Hoe word je de belangrijkste?
Marcus 9,33-35
Ze kwamen in Kafarnaüm. Toen ze in huis waren, vroeg hij hun: ‘Waarover waren jullie onderweg aan het redetwisten?’ Ze zwegen, want ze hadden onderweg met elkaar getwist over de vraag wie van hen de belangrijkste was. Hij ging zitten en riep de twaalf bij zich. Hij zei tegen hen: ‘Wie de belangrijkste wil zijn, moet de minste van allemaal willen zijn en ieders dienaar.’

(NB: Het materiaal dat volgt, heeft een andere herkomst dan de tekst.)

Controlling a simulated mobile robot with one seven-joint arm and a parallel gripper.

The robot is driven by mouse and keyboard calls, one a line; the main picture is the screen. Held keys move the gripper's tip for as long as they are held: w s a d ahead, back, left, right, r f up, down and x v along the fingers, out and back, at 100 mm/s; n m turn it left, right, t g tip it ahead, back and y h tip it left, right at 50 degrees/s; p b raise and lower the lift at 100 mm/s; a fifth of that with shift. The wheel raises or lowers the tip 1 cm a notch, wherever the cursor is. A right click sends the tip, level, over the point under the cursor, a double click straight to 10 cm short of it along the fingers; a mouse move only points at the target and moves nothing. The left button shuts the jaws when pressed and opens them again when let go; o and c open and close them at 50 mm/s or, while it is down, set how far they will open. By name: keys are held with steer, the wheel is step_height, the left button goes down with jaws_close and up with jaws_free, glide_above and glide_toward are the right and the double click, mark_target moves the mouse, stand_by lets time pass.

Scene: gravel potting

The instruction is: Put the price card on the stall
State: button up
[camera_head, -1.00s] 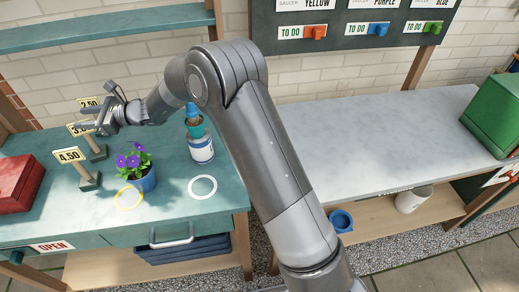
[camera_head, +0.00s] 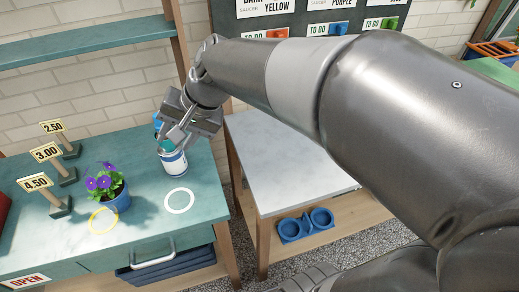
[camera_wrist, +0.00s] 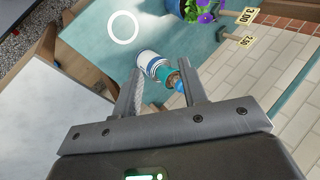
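Three price cards on wooden posts with dark green bases stand at the left of the green stall counter (camera_head: 140,207): 2.50 (camera_head: 52,126), 3.00 (camera_head: 46,152) and 4.50 (camera_head: 35,182). The 3.00 card (camera_wrist: 249,15) and 2.50 card (camera_wrist: 246,40) also show in the wrist view. My gripper (camera_head: 178,137) is over the counter's back right, well to the right of the cards. In the wrist view its fingers (camera_wrist: 162,72) are apart, with no card between them.
A purple-flowered blue pot (camera_head: 108,190) stands between the cards and the can. A yellow ring (camera_head: 91,221) and white ring (camera_head: 166,199) mark the counter. A pale marble-topped table (camera_head: 275,165) stands to the right. A teal shelf (camera_head: 90,42) is above.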

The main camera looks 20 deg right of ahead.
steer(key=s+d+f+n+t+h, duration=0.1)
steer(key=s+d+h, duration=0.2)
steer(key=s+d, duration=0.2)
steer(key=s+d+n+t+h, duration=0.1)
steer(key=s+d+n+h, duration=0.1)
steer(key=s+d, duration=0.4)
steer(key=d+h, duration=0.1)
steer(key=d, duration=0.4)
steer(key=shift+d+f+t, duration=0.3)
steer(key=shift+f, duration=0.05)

Stel je voor dat je de grootste bent, de belangrijkste, de beste. Iedereen heeft respect voor jou. Iedereen erkent jouw superioriteit op het gebied waarin jij de beste bent. Maar op welke manier word je de beste? Door anderen uit te schakelen. Dat is de bekende manier. In de sport: je schakelt je tegenstanders een voor een uit. In het bedrijfsleven: je wint de concurrentieslag van anderen, iedereen komt voortaan bij jou.

Jezus’ leerlingen denken ook op die bekende manier: zij willen de belangrijkste zijn. Ze maken daar ruzie over. Het gaat ten koste van elkaar. Er kan toch maar één de beste zijn? Als ik dat wil zijn dan moet ik de anderen uitschakelen.

Jezus zegt niet dat je niet belangrijk mag zijn of de beste mag willen zijn. Jezus zegt wel iets over de manier waaróp je echt belangrijk wordt: “Wie de belangrijkste wil zijn, moet de minste van allemaal willen zijn en ieders dienaar.” Blijkbaar is er een manier om de beste te zijn zónder anderen uit te schakelen. Die manier is anderen dienen.

Kijk maar naar Jezus. Hij is de Zoon van God, de allerhoogste Heer. Hij kwam niet naar ons toe om ons uit te schakelen, maar Hij liet zichzelf uitschakelen aan het kruis. Als jullie volgelingen van Jezus zijn, ga dan niet kibbelen of ruzie maken door elkaar af te troeven, maar leer van Jezus wat dienen is. Moeten wij ons ook laten uitschakelen? Nee, dat heeft Jezus ondergaan. Onze taak is om ons door Jezus te laten inschakelen om te dienen.